If anything, Craig is overqualified to play Bond. As an actor, I mean.

I wonder if the lingering resistance to Craig-as-Bond has to do with his looks (rough-hewn-handsome), his perceived class (Non-U/working) rather than public school-type/Eton-boy. Or is there some unspoken homophobia in play here -- Craig has played numerous gay and bisexual characters and done some unusually explicit man/man sex scenes.

Says Craig,

"I watched every single Bond movie three or four times, taking in everything I could about how the character had been portrayed in the past, then threw all that away once I started doing the role. There's no point in making this movie unless it's different. It'd be a waste of time unless we took Bond to a place he'd never been before."

And here's a quote from the Esquire piece. CASINO ROYAL director Martin Campbell promises that the movie will be not a fantasy spy film containing "sharks with laser beams." Well, we can hardly do worse than MOONRAKER, can we?

Before the announcement was made, I was hoping that Colin Salmon--the sophisticated, voice-sexy actor who plays Judi Dench's right hand man--would be named the new 007. Only later did I read that Salmon had portrayed Bond while the producers were screen testing various Bond Girls.

Casino Royale Web site: http://www.sonypictures.com/movies/casinoroyale/site

May 11, 2006

Don't Know. How Gay Is There?

"How Gay Is Superman?" asks Alonso Duralde of The Advocate.

The cover shot: Brandon Routh in costume SUPERMAN RETURNS, directed by Bryan Singer. (June 20, Warner Bros.)

Instead of trying to quantify or measure The Gay contained within Bryan Singer's summer blockbuster- to -be, Duralde, the magazine's entertainment editor, begins a personal essay about becoming a comic book fan as a sixth grader in the 1970s.

"So why was I drawn to these heroic tales of adventure and derring do?"

The Advocate's free site ends there. Read the magazine or subscribe to find out.

But I'm guessing it's got something to do with

1. A kid's identification with the superhero's life of artifice and hiding - half of the time - his unique qualities from a world that is obsessed by them. Yet sometimes the world persecutes and banishes him for these same heroic qualities.
(see: 8 million fan sites, Queer Theory, PhD dissertations on popular culture)

2. Good stories, cool pictures, EZ reading.

Should anyone at The Advocate require my opinion: when I look at the contemporary Superman, I think I'm seeing a fair amount of gay. Proud, strong and present. That's just me.

May 09, 2006

Disaster Kits: UNITED 93 and POSEIDON

In a review of Poseidon, Michaeal Atkinson of the Village Voice suggests that this movie - like War of the Worlds - will go over better outside of big cities.

I wouldn't lump War of the Worlds in with 70s-style shlock.

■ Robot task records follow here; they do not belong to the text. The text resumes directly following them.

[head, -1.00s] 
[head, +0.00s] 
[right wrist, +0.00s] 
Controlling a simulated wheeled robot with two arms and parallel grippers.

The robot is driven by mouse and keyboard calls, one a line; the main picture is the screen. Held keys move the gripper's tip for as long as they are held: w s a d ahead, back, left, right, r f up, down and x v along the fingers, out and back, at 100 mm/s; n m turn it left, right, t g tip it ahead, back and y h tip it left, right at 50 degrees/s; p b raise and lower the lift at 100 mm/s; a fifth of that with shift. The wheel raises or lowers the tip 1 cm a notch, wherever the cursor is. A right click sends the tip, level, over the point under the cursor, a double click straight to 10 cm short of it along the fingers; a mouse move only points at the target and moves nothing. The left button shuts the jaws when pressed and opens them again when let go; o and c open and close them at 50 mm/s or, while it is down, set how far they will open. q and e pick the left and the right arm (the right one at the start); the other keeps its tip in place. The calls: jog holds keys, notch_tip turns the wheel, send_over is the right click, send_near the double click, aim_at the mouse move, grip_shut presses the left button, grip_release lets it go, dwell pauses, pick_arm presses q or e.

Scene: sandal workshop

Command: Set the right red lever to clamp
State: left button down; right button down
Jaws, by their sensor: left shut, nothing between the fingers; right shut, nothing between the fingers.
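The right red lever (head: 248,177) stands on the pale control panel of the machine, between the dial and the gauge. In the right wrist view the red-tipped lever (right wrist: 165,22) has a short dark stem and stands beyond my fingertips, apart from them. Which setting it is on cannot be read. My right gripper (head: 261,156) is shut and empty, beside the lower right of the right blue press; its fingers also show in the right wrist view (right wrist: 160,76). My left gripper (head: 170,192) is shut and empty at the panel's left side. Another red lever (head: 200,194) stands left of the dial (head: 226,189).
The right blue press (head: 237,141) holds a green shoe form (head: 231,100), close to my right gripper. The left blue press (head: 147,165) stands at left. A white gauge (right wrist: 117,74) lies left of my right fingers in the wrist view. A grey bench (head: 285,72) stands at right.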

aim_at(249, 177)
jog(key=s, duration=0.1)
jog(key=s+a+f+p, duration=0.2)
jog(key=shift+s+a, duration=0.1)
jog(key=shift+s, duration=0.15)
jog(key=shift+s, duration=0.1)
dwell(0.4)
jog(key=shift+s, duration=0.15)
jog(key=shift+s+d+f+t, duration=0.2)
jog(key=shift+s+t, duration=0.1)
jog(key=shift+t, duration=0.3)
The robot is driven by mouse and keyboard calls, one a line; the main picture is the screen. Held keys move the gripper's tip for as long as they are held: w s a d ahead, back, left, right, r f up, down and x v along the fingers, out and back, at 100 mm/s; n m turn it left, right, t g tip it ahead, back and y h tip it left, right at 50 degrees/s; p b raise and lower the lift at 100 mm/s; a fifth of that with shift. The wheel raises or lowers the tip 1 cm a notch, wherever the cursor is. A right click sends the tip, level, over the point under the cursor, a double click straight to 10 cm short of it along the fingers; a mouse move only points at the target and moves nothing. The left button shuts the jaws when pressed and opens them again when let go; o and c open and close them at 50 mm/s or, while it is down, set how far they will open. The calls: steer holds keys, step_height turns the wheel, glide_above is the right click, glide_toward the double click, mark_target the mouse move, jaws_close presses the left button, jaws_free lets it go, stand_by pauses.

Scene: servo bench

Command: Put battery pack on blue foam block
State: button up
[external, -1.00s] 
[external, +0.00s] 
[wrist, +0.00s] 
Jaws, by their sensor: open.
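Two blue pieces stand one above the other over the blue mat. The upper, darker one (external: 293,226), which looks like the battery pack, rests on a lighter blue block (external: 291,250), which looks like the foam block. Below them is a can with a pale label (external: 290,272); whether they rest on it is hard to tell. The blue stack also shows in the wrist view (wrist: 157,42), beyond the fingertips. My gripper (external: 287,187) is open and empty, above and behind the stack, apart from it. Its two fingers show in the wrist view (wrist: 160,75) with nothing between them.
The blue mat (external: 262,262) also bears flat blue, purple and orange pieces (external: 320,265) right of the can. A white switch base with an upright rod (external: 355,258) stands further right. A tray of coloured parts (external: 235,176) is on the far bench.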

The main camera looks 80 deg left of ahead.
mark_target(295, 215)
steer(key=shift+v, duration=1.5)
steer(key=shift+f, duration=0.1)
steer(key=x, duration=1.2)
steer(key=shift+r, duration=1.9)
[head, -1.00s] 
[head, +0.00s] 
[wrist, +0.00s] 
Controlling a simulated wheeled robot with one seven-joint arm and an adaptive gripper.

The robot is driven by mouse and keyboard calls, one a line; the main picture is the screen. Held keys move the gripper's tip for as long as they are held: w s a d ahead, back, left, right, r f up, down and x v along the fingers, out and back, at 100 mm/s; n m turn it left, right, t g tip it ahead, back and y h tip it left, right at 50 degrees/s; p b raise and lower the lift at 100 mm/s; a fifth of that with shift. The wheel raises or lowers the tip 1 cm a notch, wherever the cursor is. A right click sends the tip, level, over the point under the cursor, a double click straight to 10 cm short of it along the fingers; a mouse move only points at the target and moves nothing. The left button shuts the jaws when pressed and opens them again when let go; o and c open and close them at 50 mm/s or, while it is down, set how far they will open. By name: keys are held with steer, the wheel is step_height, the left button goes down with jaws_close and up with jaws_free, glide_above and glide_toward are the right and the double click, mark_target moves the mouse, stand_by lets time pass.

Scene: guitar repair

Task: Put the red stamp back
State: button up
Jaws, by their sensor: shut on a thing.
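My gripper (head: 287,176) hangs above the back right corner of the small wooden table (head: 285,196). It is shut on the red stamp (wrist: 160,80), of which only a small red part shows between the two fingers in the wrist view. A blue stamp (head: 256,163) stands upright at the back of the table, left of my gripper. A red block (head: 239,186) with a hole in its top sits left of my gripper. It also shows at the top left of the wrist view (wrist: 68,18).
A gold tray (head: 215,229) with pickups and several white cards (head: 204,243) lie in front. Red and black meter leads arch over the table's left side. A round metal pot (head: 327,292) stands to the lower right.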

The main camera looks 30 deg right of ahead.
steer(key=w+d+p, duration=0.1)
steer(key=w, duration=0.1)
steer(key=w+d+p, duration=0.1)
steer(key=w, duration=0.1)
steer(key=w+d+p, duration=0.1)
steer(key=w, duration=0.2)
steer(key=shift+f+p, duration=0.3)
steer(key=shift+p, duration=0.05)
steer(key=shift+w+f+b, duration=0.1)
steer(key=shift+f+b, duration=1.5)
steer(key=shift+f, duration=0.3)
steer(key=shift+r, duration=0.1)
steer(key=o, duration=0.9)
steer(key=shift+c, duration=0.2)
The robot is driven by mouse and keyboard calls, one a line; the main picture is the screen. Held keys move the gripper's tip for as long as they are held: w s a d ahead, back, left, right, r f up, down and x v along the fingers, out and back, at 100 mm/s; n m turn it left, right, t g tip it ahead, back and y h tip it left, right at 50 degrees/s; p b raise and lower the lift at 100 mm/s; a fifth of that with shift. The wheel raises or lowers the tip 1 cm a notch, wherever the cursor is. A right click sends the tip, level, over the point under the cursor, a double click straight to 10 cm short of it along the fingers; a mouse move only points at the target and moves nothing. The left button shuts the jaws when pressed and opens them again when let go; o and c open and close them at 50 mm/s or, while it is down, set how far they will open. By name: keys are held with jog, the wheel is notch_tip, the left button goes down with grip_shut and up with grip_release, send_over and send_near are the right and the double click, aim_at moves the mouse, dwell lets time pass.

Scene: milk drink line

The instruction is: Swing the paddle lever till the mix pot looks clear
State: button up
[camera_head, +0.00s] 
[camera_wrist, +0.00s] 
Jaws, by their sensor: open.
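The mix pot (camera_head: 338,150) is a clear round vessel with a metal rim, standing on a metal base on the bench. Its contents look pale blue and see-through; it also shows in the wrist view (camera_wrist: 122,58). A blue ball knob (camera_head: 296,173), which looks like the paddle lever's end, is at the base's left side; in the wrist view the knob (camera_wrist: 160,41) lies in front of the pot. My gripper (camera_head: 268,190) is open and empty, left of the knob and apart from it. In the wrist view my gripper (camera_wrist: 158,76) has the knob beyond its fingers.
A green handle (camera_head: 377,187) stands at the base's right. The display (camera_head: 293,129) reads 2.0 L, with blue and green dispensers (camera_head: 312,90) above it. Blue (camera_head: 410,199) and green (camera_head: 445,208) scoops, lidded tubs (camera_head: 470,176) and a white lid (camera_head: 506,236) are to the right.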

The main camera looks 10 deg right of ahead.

I thought Steven Spielberg's 2005 film was three quarters a masterpiece of apocalyptic horror and one-quarter sentimental crap. (I'm talking to you, teenage-son-who-wouldn't-die) And if there had been another shot looking up the Martians rosy-pink snack baskets, I would have been carried out of the theater, having laughed myself into a coma.)

And what a relief that would have been. I used to live in Brooklyn, with a decent view of midtown and lower Manhattan. I recall no exhiliration whatsoever on 9-11, not on that day, not for days afterward.

Right now Poseidon and other forthcoming filmed excuses to watch shit blow up real good aren't on my list of must-see movies.

Atkinson writes (and I agree), "A supposedly fun thing I may never want to do again after 9-11, disaster films are simple death porn, and the easy wow factor of fireballs, massive explosions, flying bodies, and architectural obliteration on a large scale is, or should be, no longer a gimme."

As a friend and neighbor said when we heard about Oliver Stone's plans for his World Trade Center/firefighter-rescue movie, "Why should anyone be surprised or say it's too soon? People will make movies about anything. But I'm pretty sure I saw this movie already, and I didn't much like it the first time."